Bem a propósito, disso mesmo nos deu prova Clara Ferreira Alves (“Revista Expresso”, 31/03/2012). Escreveu ela: “E prontos, como dizem os jovens letrados”! No dia seguinte, o “Suplemento 2”, publicado aos domingos no jornal “Público”, para além de erros de palmatória (mesmo sem os cinco olhos num tempo em que, por sorte de um destino malvado, a "escola era risonha e franca”, como dizia a propaganda do Estado Novo), dava conta , em crónica de acutilante ironia de um dos seus subdirectores, Nuno Pacheco, intitulada, “Pois é: antes fosse mentira”, de exemplos como estes que transcrevo com a isenção de me não tornar juiz em causa própria: “É vulgar ler, em textos de gente com idade para ter juízo, coisas como ´tentou que o jogo realiza-se hoje’, em lugar de ‘realizasse’. Nas legendas dos filmes, então, é de bradar aos céus.
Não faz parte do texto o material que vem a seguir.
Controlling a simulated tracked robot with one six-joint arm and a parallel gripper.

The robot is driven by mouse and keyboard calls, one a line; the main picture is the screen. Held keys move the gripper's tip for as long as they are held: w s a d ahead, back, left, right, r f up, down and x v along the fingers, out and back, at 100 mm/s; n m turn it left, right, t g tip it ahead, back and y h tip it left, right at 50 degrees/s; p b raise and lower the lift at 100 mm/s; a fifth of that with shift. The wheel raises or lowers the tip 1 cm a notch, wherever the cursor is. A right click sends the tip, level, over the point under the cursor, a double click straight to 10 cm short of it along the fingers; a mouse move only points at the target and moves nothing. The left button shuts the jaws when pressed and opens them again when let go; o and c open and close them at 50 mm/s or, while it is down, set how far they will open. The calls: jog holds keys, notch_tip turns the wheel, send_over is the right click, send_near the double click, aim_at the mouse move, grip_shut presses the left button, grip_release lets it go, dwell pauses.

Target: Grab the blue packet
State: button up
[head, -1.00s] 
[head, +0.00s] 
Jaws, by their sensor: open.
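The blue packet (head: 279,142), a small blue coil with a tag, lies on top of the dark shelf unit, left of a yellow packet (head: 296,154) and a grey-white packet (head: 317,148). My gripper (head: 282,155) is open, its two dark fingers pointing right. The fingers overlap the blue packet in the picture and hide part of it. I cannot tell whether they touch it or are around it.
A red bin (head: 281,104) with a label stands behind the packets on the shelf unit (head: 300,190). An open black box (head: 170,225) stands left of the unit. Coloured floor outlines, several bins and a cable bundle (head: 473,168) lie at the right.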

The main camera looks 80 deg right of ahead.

Ver uma frase como ‘O livro? Lê-lo-ei mais tarde´ é impossível. Já raros escrevem assim. Devem achar uma coisa medieval. É mais certo que escrevem ‘lerei-o mais tarde’”.
Ipso facto, em circunstâncias como estas, em que a tua escrita correcta, meu caro Adolfo, pode atribuir-te injustamente o apodo de ”bota-de-elástico”, por não acompanhares o “estilo literário” dos supracitados exemplos, não deveria ser corrigido Roland Barthes: Existe uma erótica do velho, o novo é sempre suspeito?
Um abraço grato pelo teu oportuno comentário,
Rui Baptista
Na imagem: Fotografia da fachada da actual Escola Industrial 1.º de Maio do Maputo, antiga Escola Industrial Mouzinho de Albuquerque de Lourenço Marques.